## [Exercise directions]
Look below for the line with "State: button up", then repeat it and all lines after it, exactly, minus any pictures.

## [Collected material]

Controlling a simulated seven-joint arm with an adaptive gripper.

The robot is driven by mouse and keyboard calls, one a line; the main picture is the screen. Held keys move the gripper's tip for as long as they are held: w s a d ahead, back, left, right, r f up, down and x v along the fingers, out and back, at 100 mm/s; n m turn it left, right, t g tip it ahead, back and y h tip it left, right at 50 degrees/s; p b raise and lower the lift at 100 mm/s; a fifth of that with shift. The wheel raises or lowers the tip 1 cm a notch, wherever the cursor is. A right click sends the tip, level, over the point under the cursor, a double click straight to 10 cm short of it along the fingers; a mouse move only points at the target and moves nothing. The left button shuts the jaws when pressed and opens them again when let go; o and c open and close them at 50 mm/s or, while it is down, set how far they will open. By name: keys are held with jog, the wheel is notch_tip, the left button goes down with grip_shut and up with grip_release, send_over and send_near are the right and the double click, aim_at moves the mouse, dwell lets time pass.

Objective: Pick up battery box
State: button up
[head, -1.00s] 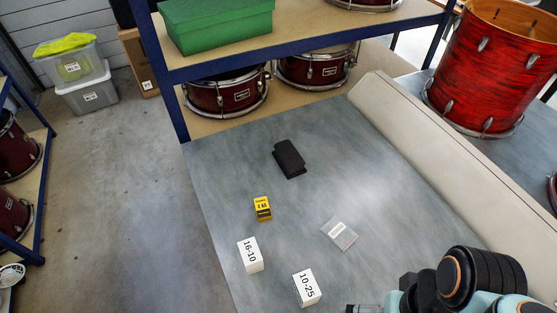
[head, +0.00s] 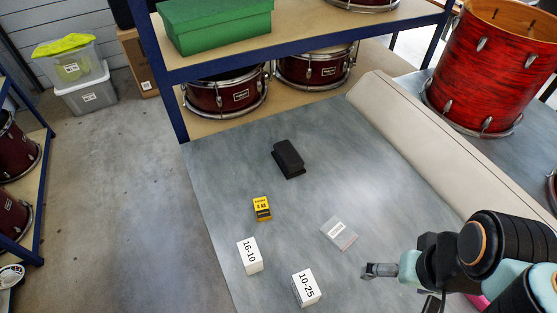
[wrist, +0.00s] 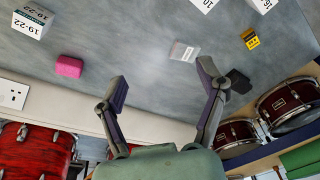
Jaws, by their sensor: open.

## [Response]
State: button up
[head, -1.00s] 
[head, +0.00s] 
[wrist, +0.00s] 
Jaws, by their sensor: open.

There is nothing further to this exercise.